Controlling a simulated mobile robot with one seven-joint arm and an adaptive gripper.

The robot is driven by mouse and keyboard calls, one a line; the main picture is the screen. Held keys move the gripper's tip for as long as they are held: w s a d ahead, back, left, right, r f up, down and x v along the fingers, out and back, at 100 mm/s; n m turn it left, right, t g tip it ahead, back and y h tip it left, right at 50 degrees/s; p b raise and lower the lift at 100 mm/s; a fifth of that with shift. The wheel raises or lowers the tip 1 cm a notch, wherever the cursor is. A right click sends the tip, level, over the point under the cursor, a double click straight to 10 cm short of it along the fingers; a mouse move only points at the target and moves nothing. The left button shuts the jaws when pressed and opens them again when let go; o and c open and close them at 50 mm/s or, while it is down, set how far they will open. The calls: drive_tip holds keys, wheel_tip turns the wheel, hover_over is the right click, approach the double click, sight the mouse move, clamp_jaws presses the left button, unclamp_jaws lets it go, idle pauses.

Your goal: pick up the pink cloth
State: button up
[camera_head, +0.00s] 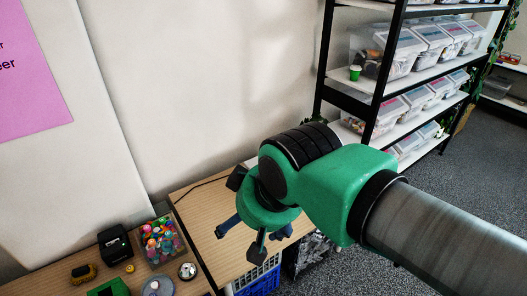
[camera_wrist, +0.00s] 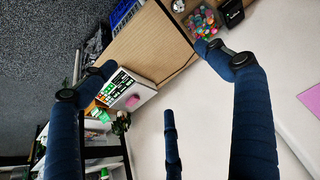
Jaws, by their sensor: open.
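I cannot make out the pink cloth for certain. In the wrist view a small pink patch (camera_wrist: 132,101) shows on a white box-like thing (camera_wrist: 143,92) at the table's edge; I cannot tell whether it is cloth. My gripper (camera_head: 252,238) hangs over the near right part of the wooden table (camera_head: 207,200) in the head view. In the wrist view my gripper's (camera_wrist: 155,62) blue fingers are spread wide, with nothing between them. My gripper and arm hide part of the table in the head view.
A clear box of colourful bottles (camera_head: 160,242) and a black device (camera_head: 115,244) stand on the table's left. A blue crate (camera_head: 262,282) is below its right side. Shelves with clear bins (camera_head: 400,52) stand behind. A pink poster (camera_head: 30,70) hangs on the wall.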

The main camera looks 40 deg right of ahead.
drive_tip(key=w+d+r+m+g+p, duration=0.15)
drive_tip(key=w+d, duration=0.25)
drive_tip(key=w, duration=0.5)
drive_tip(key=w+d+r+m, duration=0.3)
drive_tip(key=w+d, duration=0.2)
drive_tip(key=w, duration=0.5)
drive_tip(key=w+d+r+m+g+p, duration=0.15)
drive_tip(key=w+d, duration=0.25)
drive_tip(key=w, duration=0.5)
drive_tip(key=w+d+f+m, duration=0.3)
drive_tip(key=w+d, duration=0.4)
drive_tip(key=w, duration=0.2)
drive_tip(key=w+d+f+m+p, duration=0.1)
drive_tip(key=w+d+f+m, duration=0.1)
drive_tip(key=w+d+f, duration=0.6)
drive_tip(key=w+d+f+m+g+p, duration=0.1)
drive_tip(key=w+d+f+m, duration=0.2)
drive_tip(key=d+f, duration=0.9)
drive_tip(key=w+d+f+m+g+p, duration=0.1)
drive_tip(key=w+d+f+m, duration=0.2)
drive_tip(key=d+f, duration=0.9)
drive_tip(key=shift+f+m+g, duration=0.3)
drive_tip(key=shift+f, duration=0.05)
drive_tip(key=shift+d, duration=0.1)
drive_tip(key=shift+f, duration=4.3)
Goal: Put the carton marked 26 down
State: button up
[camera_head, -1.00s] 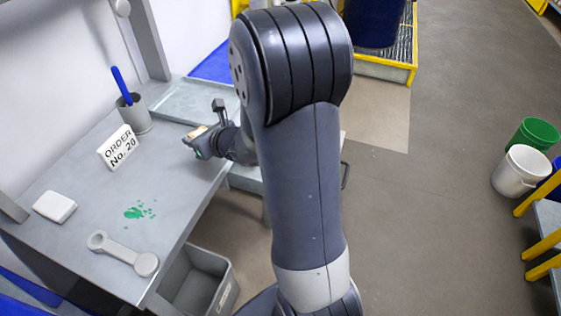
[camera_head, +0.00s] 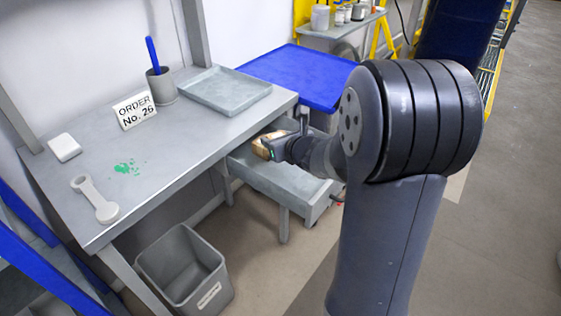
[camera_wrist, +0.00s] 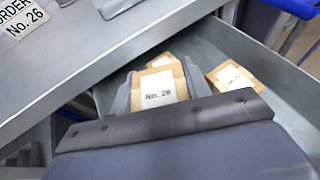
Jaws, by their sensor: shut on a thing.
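The carton marked "No. 26" (camera_wrist: 160,92) is tan with a white label, and it is held between the grey fingers of my gripper (camera_head: 268,148). In the head view the carton (camera_head: 261,147) shows as a small tan block at the gripper's tip, partly hidden by the gripper. My gripper is shut on it, over the open drawer (camera_head: 262,178) under the workbench. In the wrist view a second tan carton (camera_wrist: 236,77) with a white label lies in the drawer; its marking is too small to read. Whether the held carton touches the drawer cannot be told.
The grey workbench (camera_head: 185,140) carries an "ORDER No. 26" sign (camera_head: 135,110), an empty-looking tray (camera_head: 225,91), a cup with a blue stick (camera_head: 161,86), a wrench-like tool (camera_head: 95,200) and a white block (camera_head: 64,147). A grey bin (camera_head: 182,268) stands below. A blue surface (camera_head: 300,75) lies behind.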

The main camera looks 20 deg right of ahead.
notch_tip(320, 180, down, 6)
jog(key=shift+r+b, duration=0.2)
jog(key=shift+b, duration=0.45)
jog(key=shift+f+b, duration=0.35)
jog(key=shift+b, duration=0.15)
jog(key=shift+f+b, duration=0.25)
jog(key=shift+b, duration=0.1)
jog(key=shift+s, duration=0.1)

--*--

Output, exactly, all the records above; include no pictures.

Controlling a simulated mobile robot with one seven-joint arm and an adaptive gripper.

The robot is driven by mouse and keyboard calls, one a line; the main picture is the screen. Held keys move the gripper's tip for as long as they are held: w s a d ahead, back, left, right, r f up, down and x v along the fingers, out and back, at 100 mm/s; n m turn it left, right, t g tip it ahead, back and y h tip it left, right at 50 degrees/s; p b raise and lower the lift at 100 mm/s; a fifth of that with shift. The wheel raises or lowers the tip 1 cm a notch, wherever the cursor is. A right click sends the tip, level, over the point under the cursor, a double click straight to 10 cm short of it along the fingers; a mouse move only points at the target and moves nothing. The left button shuts the jaws when pressed and opens them again when let go; o and c open and close them at 50 mm/s or, while it is down, set how far they will open. The calls: drive_tip holds keys, wheel_tip turns the wheel, hover_over is the right click, approach the double click, sight the mouse move, clamp_jaws presses the left button, unclamp_jaws lets it go, idle pauses.

Your goal: pick up the pink cloth
State: button up
[camera_head, +0.00s] 
[camera_wrist, +0.00s] 
Jaws, by their sensor: open.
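I cannot make out the pink cloth for certain. In the wrist view a small pink patch (camera_wrist: 132,101) shows on a white box-like thing (camera_wrist: 143,92) at the table's edge; I cannot tell whether it is cloth. My gripper (camera_head: 252,238) hangs over the near right part of the wooden table (camera_head: 207,200) in the head view. In the wrist view my gripper's (camera_wrist: 155,62) blue fingers are spread wide, with nothing between them. My gripper and arm hide part of the table in the head view.
A clear box of colourful bottles (camera_head: 160,242) and a black device (camera_head: 115,244) stand on the table's left. A blue crate (camera_head: 262,282) is below its right side. Shelves with clear bins (camera_head: 400,52) stand behind. A pink poster (camera_head: 30,70) hangs on the wall.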

The main camera looks 40 deg right of ahead.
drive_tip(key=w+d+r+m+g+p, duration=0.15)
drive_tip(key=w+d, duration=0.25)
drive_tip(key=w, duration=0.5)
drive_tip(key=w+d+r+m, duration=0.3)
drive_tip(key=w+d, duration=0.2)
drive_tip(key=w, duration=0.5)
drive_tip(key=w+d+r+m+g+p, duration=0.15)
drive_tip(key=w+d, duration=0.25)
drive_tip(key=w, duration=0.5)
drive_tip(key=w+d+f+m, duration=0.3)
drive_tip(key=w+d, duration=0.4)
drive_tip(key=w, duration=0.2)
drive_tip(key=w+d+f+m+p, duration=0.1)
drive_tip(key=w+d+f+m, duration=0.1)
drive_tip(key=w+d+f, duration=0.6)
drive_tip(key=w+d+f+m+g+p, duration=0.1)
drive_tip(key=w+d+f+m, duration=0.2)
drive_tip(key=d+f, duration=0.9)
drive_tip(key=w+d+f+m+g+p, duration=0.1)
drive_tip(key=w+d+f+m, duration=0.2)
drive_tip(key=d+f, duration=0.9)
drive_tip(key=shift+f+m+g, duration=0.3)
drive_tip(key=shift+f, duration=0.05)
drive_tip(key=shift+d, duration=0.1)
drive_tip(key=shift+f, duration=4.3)
Goal: Put the carton marked 26 down
State: button up
[camera_head, -1.00s] 
[camera_head, +0.00s] 
[camera_wrist, +0.00s] 
Jaws, by their sensor: shut on a thing.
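The carton marked "No. 26" (camera_wrist: 160,92) is tan with a white label, and it is held between the grey fingers of my gripper (camera_head: 268,148). In the head view the carton (camera_head: 261,147) shows as a small tan block at the gripper's tip, partly hidden by the gripper. My gripper is shut on it, over the open drawer (camera_head: 262,178) under the workbench. In the wrist view a second tan carton (camera_wrist: 236,77) with a white label lies in the drawer; its marking is too small to read. Whether the held carton touches the drawer cannot be told.
The grey workbench (camera_head: 185,140) carries an "ORDER No. 26" sign (camera_head: 135,110), an empty-looking tray (camera_head: 225,91), a cup with a blue stick (camera_head: 161,86), a wrench-like tool (camera_head: 95,200) and a white block (camera_head: 64,147). A grey bin (camera_head: 182,268) stands below. A blue surface (camera_head: 300,75) lies behind.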

The main camera looks 20 deg right of ahead.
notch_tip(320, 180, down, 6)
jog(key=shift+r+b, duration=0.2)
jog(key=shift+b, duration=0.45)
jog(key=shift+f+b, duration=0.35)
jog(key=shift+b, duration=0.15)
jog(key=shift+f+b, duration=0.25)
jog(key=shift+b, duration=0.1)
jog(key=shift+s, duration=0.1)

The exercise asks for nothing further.